Untuk menghindarkan diri dari perkawinan dengan anak kandungnya, Dayang Sumbi menyuruh Sangkuriang membuat perahu dalam waktu satu malam, yang akan mereka pergunakan untuk berlayar setelah perkawinan nanti.
Karena Sangkuriang adalah seorang yang sakti, maka tugas yang mustahil itu sanggup ia kerjakan. Namun, hal itu tidak dapat terlaksana, karena disabot oleh Dayang Sumbi.
Baca juga Melacak sejarah melalui Mitologi
Dayang sumbi menggagalkan pekerjaan putranya
Dayang Sumbi berhasil menggagalkan pekerjaan putranya dengan jalan tipu muslihat. Ia telah menyebabkan ayam-ayam jago di desanya untuk berkokok pada tengah malam dengan jalan menumbuk padi, sehingga ayamayam itu mengira pagi telah tiba. Selain itu, Dayang Sumbi membuat fajar menyingsing di ufuk Timur dengan jalan melambai-lambaikan selendang putih di sana.

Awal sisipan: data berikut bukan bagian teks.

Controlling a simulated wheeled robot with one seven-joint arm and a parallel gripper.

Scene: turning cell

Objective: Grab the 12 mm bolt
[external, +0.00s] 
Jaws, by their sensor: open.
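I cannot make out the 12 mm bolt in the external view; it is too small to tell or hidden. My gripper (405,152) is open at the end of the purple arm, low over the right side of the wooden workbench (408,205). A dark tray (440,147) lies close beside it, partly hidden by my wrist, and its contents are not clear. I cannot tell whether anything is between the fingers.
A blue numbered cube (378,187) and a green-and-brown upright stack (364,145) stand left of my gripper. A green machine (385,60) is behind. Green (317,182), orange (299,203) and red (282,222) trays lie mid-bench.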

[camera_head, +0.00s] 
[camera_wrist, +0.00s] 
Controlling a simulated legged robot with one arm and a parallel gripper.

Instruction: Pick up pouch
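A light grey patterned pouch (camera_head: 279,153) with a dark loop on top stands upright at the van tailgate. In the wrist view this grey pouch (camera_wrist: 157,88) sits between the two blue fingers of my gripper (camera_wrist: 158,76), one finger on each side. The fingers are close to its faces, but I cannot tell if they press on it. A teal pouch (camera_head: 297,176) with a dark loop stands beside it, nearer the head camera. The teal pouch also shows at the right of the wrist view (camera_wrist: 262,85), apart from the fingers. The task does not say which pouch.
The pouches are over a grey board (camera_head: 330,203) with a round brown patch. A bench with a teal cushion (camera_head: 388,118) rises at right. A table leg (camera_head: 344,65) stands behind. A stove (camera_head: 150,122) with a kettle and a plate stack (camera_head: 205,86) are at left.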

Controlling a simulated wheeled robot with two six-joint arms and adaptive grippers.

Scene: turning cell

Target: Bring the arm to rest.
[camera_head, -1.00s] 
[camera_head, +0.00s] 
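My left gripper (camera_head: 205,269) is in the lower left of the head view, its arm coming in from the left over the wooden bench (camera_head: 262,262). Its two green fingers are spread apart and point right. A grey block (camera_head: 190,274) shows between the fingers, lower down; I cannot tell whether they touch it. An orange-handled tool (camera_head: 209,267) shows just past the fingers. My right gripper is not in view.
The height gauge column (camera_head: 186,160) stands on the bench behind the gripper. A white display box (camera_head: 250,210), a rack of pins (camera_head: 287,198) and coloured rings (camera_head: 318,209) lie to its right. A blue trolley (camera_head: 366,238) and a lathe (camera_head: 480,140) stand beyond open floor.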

Baca juga Melacak Sejarah Legenda alam gaib dan Legenda perseorangan
Sangkuriang sangat kecewa setelah mengira bahwa tugasnya telah gagal. Dalam kekesalannya itu, ia telah menyepak perahu yang hampir rampung itu, sehingga perahu itu menjadi terbalik dan menimpa dirinya sendiri. Perahu yang telah terbalik itulah yang kemudian menjadi Gunung Tangkuban Prahu.
Hal terpenting bagi penelitian sejarah
Sebagaimana telah dikemukakan bahwa hal yang terpenting bagi penelitian sejarah tradisi lisan bukan kebenaran faktanya.

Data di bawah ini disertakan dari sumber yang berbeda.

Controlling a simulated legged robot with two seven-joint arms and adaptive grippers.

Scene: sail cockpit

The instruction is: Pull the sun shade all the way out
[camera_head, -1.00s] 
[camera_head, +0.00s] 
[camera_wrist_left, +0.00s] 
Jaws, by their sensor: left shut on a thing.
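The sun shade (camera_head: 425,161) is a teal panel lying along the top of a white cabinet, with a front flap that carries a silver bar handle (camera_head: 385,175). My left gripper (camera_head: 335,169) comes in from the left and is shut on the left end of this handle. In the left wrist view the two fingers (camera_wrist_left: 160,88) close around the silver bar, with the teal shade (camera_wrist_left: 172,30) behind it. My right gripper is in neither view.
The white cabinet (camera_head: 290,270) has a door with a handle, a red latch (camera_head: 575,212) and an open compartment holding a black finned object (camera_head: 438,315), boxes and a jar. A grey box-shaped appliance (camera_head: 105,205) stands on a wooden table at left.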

Untuk mencari kebenaran faktanya sangatlah sulit, apalagi sumber-sumber tertulis, karena kemungkinan pada awal pertama kali cerita-cerita itu dikenal dalam masyarakat, belum mengenal tradisi menulis. Bahkan cerita-cerita itu banyak dibumbui oleh hal-hal yang sepertinya sulit bisa masuk akal atau tidak rasional.
Misalnya tokoh Sangkuriang lahir dari seekor binatang. Hal terpenting bagi kita adalah bahwa masyarakat Indonesia sudah sejak lama memiliki kesadaran tentang pengalaman masa lalunya. Masyarakat memaknai pentingnya suatu perubahan dalam kehidupan masa lalu.

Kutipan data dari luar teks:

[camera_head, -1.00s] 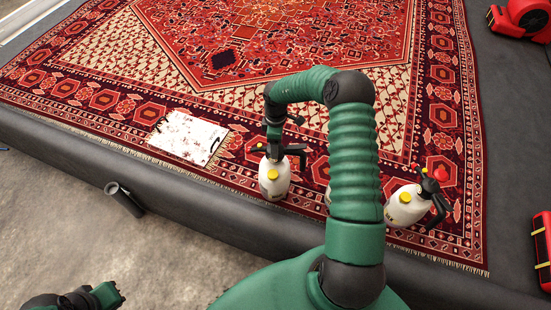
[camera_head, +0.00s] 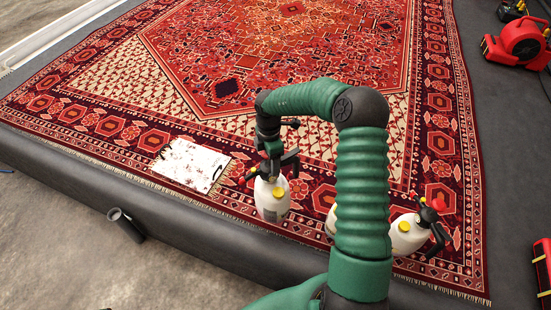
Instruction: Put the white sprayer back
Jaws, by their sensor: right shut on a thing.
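My right gripper (camera_head: 270,163) is shut on the head of a white sprayer (camera_head: 271,203) with a yellow cap and dark top. This sprayer is upright over the rug's front border; I cannot tell whether its base touches the rug. A second white sprayer (camera_head: 407,236), with a yellow cap and red knob, stands near the rug's front right. A sliver of another white thing (camera_head: 331,222) shows beside my right arm, which hides the rest. My left gripper is not in view.
The patterned rug (camera_head: 150,75) lies on a raised dark platform (camera_head: 190,222). A stained white sheet or board (camera_head: 190,165) lies left of the held sprayer. A black tube (camera_head: 126,225) stands below the platform edge. A red blower (camera_head: 519,42) is back right, red equipment (camera_head: 542,268) front right.

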Contoh-contoh tradisi lisan tersebut sampai sekarang masih banyak dianut oleh masyarakat, walaupun masyarakat sekarang hidup dalam suatu masa ketika orang sudah mengenal tulisan. Melalui tradisi lisan, masyarakat Indonesia mencoba mengungkap tentang asal usul sesuatu baik peristiwa alam maupun peristiwa pada diri manusia.